***** Data provided
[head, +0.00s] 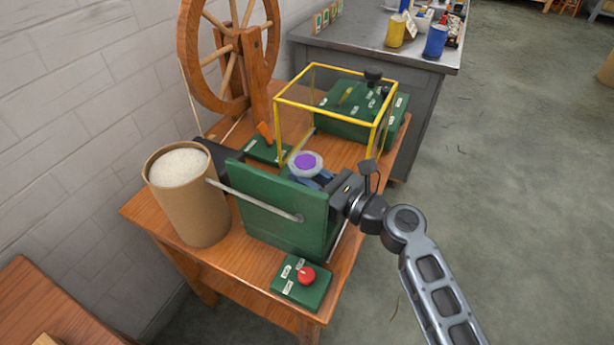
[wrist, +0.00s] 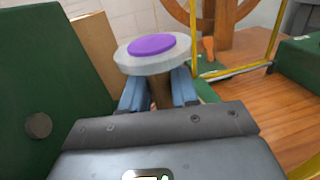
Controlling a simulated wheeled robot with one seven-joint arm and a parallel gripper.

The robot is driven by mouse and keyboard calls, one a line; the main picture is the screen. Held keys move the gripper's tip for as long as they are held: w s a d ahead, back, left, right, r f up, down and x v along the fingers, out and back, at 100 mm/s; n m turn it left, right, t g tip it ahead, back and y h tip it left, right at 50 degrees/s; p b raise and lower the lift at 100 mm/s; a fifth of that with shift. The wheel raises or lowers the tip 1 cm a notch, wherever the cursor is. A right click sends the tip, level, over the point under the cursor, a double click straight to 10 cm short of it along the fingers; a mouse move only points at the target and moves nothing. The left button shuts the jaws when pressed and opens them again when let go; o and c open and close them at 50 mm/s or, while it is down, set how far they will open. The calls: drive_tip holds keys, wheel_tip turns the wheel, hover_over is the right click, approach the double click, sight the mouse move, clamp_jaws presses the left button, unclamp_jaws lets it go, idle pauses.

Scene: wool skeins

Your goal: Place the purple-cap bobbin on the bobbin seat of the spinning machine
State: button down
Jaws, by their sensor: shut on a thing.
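The purple-cap bobbin (head: 305,162) has a pale round flange with a purple disc on top. It is upright between the fingers of my gripper (head: 318,180), just behind the green upright panel of the spinning machine (head: 268,212). In the wrist view the bobbin (wrist: 152,50) stands between the two blue fingers (wrist: 158,92), which are shut on its shaft below the flange. The bobbin's lower end and the bobbin seat are hidden by the panel and my gripper, so I cannot tell whether they touch.
A yellow-edged clear guard (head: 338,75) stands close behind the bobbin. A cardboard drum (head: 188,195) is to the left, a large wooden wheel (head: 228,50) behind. A green box with a red button (head: 306,275) sits at the table's front. A grey bench (head: 345,35) stands further back.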

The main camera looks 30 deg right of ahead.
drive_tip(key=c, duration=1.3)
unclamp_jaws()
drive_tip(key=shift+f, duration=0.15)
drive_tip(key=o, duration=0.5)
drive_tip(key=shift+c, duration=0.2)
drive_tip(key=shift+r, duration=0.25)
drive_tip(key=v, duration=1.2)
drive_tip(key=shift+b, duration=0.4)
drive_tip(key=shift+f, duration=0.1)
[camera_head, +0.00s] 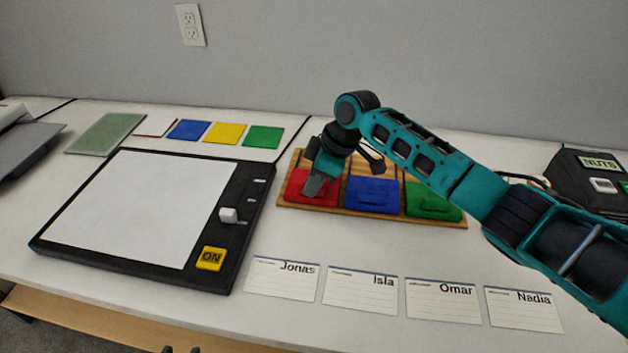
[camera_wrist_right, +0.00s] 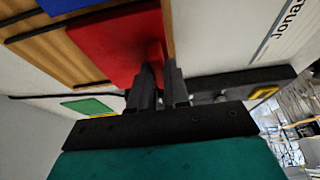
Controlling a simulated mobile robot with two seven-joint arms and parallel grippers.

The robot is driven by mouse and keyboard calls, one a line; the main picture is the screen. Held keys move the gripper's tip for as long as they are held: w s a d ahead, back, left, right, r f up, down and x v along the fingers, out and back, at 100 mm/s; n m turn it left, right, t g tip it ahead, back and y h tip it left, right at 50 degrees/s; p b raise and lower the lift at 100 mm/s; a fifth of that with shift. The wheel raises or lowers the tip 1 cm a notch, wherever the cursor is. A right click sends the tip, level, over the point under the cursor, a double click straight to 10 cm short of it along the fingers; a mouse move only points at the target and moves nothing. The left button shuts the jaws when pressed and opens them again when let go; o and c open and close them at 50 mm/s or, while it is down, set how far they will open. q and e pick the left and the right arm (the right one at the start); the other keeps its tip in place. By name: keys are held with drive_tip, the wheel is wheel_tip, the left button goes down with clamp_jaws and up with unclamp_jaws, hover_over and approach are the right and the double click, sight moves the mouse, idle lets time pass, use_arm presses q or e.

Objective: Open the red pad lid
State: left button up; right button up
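The red pad lid (camera_head: 311,188) is the left one of three lids on a wooden tray (camera_head: 340,210); it looks lowered. Its raised red handle also shows in the right wrist view (camera_wrist_right: 152,52). My right gripper (camera_head: 314,187) comes down over the red lid and hides part of it. In the right wrist view its fingers (camera_wrist_right: 160,75) are close together, with the handle between their tips. Two small dark tips at the bottom edge of the head view look like my left gripper (camera_head: 181,350); they stand apart with nothing seen between them.
A blue lid (camera_head: 372,194) and a green lid (camera_head: 433,203) sit to the right on the tray. Several name cards (camera_head: 360,290) lie in front. A black NUTS box (camera_head: 585,175) is at the right, near my right arm.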

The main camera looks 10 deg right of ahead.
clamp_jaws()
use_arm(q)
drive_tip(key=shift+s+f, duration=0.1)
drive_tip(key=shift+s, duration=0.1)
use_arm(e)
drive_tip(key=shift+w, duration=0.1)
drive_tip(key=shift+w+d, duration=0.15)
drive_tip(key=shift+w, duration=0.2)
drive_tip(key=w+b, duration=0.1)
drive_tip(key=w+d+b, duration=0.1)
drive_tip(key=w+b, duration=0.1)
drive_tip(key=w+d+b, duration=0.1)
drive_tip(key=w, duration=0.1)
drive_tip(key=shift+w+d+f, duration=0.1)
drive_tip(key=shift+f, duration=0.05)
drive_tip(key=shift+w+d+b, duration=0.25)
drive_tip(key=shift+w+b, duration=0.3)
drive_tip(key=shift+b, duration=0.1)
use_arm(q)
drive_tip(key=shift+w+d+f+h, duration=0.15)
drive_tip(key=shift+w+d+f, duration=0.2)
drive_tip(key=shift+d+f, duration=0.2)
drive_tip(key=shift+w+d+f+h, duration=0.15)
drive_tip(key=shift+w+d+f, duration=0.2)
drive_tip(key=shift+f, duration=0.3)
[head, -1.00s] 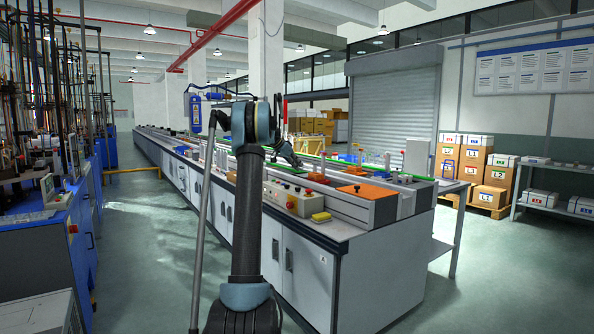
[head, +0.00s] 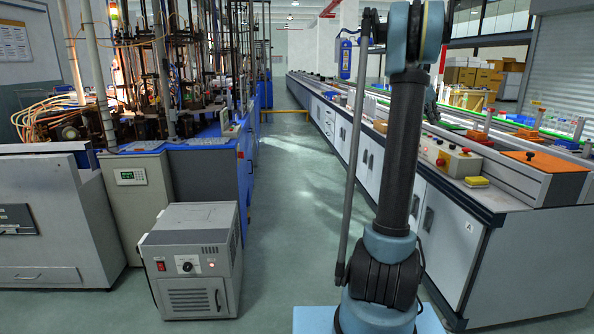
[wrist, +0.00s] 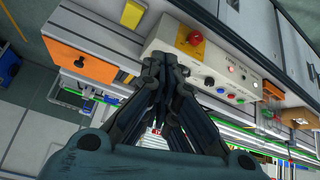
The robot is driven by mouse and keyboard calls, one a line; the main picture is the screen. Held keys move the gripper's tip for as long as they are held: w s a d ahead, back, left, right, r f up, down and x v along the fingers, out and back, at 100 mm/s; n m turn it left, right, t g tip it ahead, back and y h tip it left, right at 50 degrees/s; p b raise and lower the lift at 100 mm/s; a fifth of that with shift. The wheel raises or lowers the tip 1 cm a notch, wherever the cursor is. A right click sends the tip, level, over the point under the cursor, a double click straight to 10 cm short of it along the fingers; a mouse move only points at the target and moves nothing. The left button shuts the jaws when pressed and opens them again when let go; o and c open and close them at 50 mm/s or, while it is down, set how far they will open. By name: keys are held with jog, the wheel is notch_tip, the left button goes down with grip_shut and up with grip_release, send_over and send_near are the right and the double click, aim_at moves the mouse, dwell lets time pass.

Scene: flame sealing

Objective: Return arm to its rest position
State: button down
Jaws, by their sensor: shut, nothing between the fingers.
**********
**Your task:** Quote the preceding listing precisely and completely, omitting its images.

**Answer to the task:**
[head, +0.00s] 
[wrist, +0.00s] 
Controlling a simulated wheeled robot with one seven-joint arm and a parallel gripper.

The robot is driven by mouse and keyboard calls, one a line; the main picture is the screen. Held keys move the gripper's tip for as long as they are held: w s a d ahead, back, left, right, r f up, down and x v along the fingers, out and back, at 100 mm/s; n m turn it left, right, t g tip it ahead, back and y h tip it left, right at 50 degrees/s; p b raise and lower the lift at 100 mm/s; a fifth of that with shift. The wheel raises or lowers the tip 1 cm a notch, wherever the cursor is. A right click sends the tip, level, over the point under the cursor, a double click straight to 10 cm short of it along the fingers; a mouse move only points at the target and moves nothing. The left button shuts the jaws when pressed and opens them again when let go; o and c open and close them at 50 mm/s or, while it is down, set how far they will open. The calls: drive_tip holds keys, wheel_tip turns the wheel, hover_over is the right click, approach the double click, sight the mouse move, clamp_jaws presses the left button, unclamp_jaws lets it go, idle pauses.

Scene: wool skeins

Your goal: Place the purple-cap bobbin on the bobbin seat of the spinning machine
State: button down
Jaws, by their sensor: shut on a thing.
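The purple-cap bobbin (head: 305,162) has a pale round flange with a purple disc on top. It is upright between the fingers of my gripper (head: 318,180), just behind the green upright panel of the spinning machine (head: 268,212). In the wrist view the bobbin (wrist: 152,50) stands between the two blue fingers (wrist: 158,92), which are shut on its shaft below the flange. The bobbin's lower end and the bobbin seat are hidden by the panel and my gripper, so I cannot tell whether they touch.
A yellow-edged clear guard (head: 338,75) stands close behind the bobbin. A cardboard drum (head: 188,195) is to the left, a large wooden wheel (head: 228,50) behind. A green box with a red button (head: 306,275) sits at the table's front. A grey bench (head: 345,35) stands further back.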

The main camera looks 30 deg right of ahead.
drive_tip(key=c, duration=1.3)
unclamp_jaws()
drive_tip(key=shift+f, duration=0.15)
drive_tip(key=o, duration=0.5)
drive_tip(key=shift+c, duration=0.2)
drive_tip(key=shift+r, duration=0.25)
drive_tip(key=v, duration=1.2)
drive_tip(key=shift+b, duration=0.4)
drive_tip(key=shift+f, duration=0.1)
[camera_head, +0.00s] 
[camera_wrist_right, +0.00s] 
Controlling a simulated mobile robot with two seven-joint arms and parallel grippers.

The robot is driven by mouse and keyboard calls, one a line; the main picture is the screen. Held keys move the gripper's tip for as long as they are held: w s a d ahead, back, left, right, r f up, down and x v along the fingers, out and back, at 100 mm/s; n m turn it left, right, t g tip it ahead, back and y h tip it left, right at 50 degrees/s; p b raise and lower the lift at 100 mm/s; a fifth of that with shift. The wheel raises or lowers the tip 1 cm a notch, wherever the cursor is. A right click sends the tip, level, over the point under the cursor, a double click straight to 10 cm short of it along the fingers; a mouse move only points at the target and moves nothing. The left button shuts the jaws when pressed and opens them again when let go; o and c open and close them at 50 mm/s or, while it is down, set how far they will open. q and e pick the left and the right arm (the right one at the start); the other keeps its tip in place. By name: keys are held with drive_tip, the wheel is wheel_tip, the left button goes down with clamp_jaws and up with unclamp_jaws, hover_over and approach are the right and the double click, sight moves the mouse, idle lets time pass, use_arm presses q or e.

Objective: Open the red pad lid
State: left button up; right button up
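The red pad lid (camera_head: 311,188) is the left one of three lids on a wooden tray (camera_head: 340,210); it looks lowered. Its raised red handle also shows in the right wrist view (camera_wrist_right: 152,52). My right gripper (camera_head: 314,187) comes down over the red lid and hides part of it. In the right wrist view its fingers (camera_wrist_right: 160,75) are close together, with the handle between their tips. Two small dark tips at the bottom edge of the head view look like my left gripper (camera_head: 181,350); they stand apart with nothing seen between them.
A blue lid (camera_head: 372,194) and a green lid (camera_head: 433,203) sit to the right on the tray. Several name cards (camera_head: 360,290) lie in front. A black NUTS box (camera_head: 585,175) is at the right, near my right arm.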

The main camera looks 10 deg right of ahead.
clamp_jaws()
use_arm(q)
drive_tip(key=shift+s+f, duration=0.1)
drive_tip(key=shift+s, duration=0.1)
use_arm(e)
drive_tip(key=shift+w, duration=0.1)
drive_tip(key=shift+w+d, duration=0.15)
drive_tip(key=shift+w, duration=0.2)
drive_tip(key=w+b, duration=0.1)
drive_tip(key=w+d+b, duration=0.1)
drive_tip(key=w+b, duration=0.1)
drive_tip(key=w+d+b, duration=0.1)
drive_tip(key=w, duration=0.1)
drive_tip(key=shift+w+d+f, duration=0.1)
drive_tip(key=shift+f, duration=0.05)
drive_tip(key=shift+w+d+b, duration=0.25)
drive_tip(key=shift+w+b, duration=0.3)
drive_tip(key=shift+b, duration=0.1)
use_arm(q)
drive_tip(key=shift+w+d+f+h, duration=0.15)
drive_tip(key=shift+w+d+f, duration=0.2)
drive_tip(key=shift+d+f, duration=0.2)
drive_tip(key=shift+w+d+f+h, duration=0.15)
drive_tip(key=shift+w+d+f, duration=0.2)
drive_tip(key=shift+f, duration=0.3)
[head, -1.00s] 
[head, +0.00s] 
[wrist, +0.00s] 
The robot is driven by mouse and keyboard calls, one a line; the main picture is the screen. Held keys move the gripper's tip for as long as they are held: w s a d ahead, back, left, right, r f up, down and x v along the fingers, out and back, at 100 mm/s; n m turn it left, right, t g tip it ahead, back and y h tip it left, right at 50 degrees/s; p b raise and lower the lift at 100 mm/s; a fifth of that with shift. The wheel raises or lowers the tip 1 cm a notch, wherever the cursor is. A right click sends the tip, level, over the point under the cursor, a double click straight to 10 cm short of it along the fingers; a mouse move only points at the target and moves nothing. The left button shuts the jaws when pressed and opens them again when let go; o and c open and close them at 50 mm/s or, while it is down, set how far they will open. By name: keys are held with jog, the wheel is notch_tip, the left button goes down with grip_shut and up with grip_release, send_over and send_near are the right and the double click, aim_at moves the mouse, dwell lets time pass.

Scene: flame sealing

Objective: Return arm to its rest position
State: button down
Jaws, by their sensor: shut, nothing between the fingers.

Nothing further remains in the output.